For this exercise, write out exactly, and only, the lines running from the line that contains "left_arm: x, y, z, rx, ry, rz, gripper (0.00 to" through the line that contains "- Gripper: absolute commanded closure".

══ DATASET EXTRACT

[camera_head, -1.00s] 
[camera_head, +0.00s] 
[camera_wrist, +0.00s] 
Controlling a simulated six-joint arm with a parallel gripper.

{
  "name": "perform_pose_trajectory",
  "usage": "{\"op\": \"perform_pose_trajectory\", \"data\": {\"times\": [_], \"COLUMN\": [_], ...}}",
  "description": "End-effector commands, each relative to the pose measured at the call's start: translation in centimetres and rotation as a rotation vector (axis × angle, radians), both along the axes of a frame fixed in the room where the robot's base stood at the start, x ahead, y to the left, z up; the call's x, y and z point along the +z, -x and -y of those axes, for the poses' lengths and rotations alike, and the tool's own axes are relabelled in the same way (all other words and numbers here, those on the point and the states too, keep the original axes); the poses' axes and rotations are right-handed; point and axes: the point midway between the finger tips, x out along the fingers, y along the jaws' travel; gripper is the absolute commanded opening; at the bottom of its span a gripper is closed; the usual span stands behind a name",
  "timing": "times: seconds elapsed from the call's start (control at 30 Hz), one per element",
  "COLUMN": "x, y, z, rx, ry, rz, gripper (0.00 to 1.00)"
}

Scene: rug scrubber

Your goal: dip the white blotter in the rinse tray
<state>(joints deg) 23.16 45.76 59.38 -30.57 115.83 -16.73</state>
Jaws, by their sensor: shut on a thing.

════
══ DATASET EXTRACT

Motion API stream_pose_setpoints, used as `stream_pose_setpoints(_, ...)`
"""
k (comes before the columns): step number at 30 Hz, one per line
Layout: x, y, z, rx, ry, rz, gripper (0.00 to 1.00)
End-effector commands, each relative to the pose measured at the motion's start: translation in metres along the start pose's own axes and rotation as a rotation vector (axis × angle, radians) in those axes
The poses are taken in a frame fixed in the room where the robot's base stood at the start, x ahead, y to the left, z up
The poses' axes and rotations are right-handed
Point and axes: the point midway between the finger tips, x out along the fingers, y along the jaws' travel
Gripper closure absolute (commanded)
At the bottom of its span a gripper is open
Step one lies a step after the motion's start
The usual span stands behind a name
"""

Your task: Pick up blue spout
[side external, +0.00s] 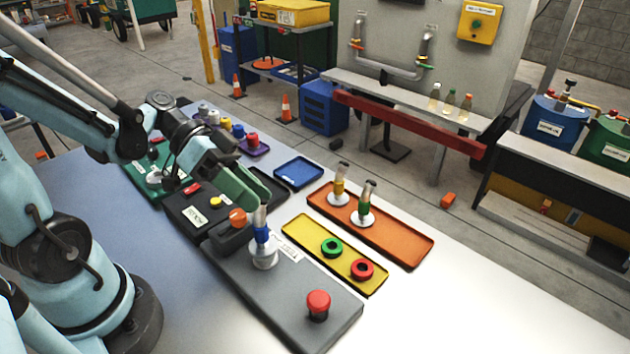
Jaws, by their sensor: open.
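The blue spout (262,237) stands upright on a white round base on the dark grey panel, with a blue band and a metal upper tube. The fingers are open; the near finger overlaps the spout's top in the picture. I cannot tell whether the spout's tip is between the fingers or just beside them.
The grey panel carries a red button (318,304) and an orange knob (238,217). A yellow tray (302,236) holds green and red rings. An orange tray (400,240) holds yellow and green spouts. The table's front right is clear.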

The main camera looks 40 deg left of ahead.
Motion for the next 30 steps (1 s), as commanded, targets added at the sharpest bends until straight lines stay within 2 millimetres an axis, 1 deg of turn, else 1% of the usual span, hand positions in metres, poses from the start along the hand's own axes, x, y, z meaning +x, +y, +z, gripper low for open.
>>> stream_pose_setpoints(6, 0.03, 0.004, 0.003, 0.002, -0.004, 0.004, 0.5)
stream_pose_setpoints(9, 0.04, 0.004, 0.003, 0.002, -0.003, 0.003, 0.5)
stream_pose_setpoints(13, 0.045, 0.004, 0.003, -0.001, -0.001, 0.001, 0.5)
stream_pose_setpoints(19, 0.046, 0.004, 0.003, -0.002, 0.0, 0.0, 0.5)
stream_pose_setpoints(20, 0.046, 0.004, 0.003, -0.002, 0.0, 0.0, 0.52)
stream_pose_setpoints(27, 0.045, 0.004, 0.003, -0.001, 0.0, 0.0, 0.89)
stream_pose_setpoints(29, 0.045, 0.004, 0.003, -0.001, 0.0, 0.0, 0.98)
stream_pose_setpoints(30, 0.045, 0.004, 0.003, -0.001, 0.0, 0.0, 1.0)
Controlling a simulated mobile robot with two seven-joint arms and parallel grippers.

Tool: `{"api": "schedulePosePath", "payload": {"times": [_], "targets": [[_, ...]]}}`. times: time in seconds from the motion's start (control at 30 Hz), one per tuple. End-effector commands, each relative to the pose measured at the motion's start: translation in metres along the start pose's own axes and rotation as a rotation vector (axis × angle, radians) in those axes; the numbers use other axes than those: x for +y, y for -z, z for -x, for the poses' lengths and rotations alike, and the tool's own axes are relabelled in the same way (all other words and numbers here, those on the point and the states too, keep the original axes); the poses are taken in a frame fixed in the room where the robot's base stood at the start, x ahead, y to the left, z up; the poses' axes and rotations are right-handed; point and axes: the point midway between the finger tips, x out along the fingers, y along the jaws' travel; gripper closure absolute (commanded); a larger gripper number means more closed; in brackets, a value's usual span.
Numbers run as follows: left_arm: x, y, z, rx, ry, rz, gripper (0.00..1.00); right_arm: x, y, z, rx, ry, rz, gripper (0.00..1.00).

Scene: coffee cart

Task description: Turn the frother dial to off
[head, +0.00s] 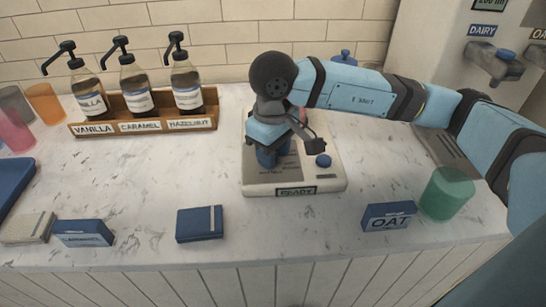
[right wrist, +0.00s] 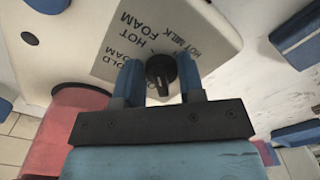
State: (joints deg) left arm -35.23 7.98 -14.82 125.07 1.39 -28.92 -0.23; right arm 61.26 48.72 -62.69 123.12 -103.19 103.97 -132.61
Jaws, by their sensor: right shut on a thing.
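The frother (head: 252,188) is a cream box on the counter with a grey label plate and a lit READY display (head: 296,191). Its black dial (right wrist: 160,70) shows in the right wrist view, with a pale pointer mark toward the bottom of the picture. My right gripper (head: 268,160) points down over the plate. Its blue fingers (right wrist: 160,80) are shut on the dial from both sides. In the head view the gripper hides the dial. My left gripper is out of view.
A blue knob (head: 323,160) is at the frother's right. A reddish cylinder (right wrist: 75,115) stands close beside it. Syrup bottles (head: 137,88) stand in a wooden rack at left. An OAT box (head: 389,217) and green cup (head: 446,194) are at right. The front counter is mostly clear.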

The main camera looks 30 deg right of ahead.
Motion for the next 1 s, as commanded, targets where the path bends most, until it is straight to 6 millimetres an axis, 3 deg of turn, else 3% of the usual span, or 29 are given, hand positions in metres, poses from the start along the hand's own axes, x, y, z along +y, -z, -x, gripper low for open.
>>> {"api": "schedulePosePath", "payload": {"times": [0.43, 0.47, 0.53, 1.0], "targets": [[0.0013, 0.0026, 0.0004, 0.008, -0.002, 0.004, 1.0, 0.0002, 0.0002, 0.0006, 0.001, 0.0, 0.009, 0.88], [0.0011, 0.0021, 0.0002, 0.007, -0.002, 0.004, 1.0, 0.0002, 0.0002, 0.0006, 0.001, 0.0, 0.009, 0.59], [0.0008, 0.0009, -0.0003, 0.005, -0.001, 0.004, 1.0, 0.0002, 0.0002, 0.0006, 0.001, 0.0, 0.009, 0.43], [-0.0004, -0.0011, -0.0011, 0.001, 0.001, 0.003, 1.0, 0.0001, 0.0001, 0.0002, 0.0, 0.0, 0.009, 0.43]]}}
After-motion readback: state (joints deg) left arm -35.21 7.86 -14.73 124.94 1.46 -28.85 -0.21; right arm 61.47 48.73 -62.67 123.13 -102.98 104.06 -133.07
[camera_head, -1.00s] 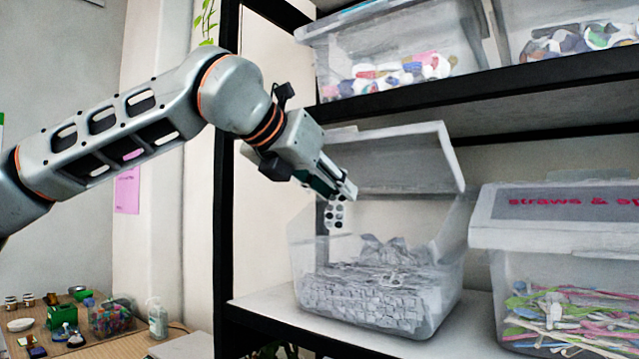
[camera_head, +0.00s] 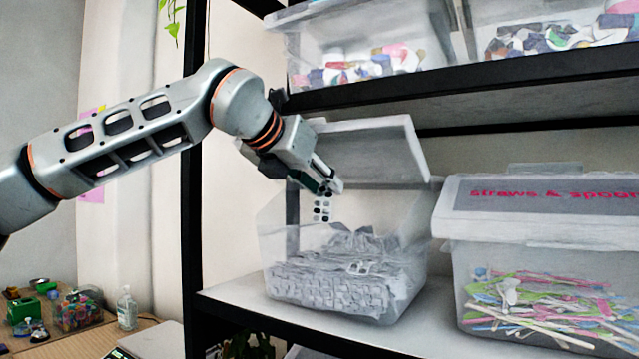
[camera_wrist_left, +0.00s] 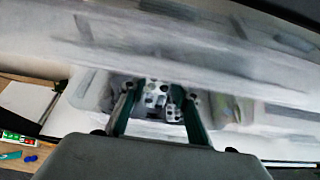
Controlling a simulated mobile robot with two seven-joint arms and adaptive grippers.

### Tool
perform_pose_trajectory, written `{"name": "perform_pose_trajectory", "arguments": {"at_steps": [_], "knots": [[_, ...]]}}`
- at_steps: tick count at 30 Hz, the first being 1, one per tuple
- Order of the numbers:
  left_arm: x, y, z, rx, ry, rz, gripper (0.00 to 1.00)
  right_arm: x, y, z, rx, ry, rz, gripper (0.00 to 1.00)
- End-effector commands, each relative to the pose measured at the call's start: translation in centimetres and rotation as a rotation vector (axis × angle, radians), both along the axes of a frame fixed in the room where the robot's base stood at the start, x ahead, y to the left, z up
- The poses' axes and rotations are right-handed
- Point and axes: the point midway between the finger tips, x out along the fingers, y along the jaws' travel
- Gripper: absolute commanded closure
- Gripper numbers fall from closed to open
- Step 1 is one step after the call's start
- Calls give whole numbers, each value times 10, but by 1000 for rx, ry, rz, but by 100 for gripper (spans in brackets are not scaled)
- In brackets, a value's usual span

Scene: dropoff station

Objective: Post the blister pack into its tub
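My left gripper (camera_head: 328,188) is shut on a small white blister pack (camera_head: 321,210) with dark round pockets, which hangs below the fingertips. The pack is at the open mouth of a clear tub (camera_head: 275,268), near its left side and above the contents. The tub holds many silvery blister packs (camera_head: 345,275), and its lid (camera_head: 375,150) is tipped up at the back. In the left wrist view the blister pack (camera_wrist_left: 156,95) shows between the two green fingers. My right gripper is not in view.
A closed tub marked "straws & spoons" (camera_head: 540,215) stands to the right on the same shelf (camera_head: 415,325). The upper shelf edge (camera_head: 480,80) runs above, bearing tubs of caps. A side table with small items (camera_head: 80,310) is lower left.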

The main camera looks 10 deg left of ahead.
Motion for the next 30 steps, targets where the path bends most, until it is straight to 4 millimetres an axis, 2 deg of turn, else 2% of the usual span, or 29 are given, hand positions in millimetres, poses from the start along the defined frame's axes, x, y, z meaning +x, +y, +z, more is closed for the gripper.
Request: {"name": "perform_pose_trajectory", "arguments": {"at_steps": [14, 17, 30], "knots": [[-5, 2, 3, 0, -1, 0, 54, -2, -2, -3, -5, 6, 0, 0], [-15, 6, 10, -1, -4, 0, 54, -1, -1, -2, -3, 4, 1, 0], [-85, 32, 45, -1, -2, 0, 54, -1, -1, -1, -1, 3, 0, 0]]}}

════

— EXERCISE SOLUTION —
  left_arm: x, y, z, rx, ry, rz, gripper (0.00 to 1.00)
  right_arm: x, y, z, rx, ry, rz, gripper (0.00 to 1.00)
- End-effector commands, each relative to the pose measured at the call's start: translation in centimetres and rotation as a rotation vector (axis × angle, radians), both along the axes of a frame fixed in the room where the robot's base stood at the start, x ahead, y to the left, z up
- The poses' axes and rotations are right-handed
- Point and axes: the point midway between the finger tips, x out along the fingers, y along the jaws' travel
- Gripper: absolute commanded closure

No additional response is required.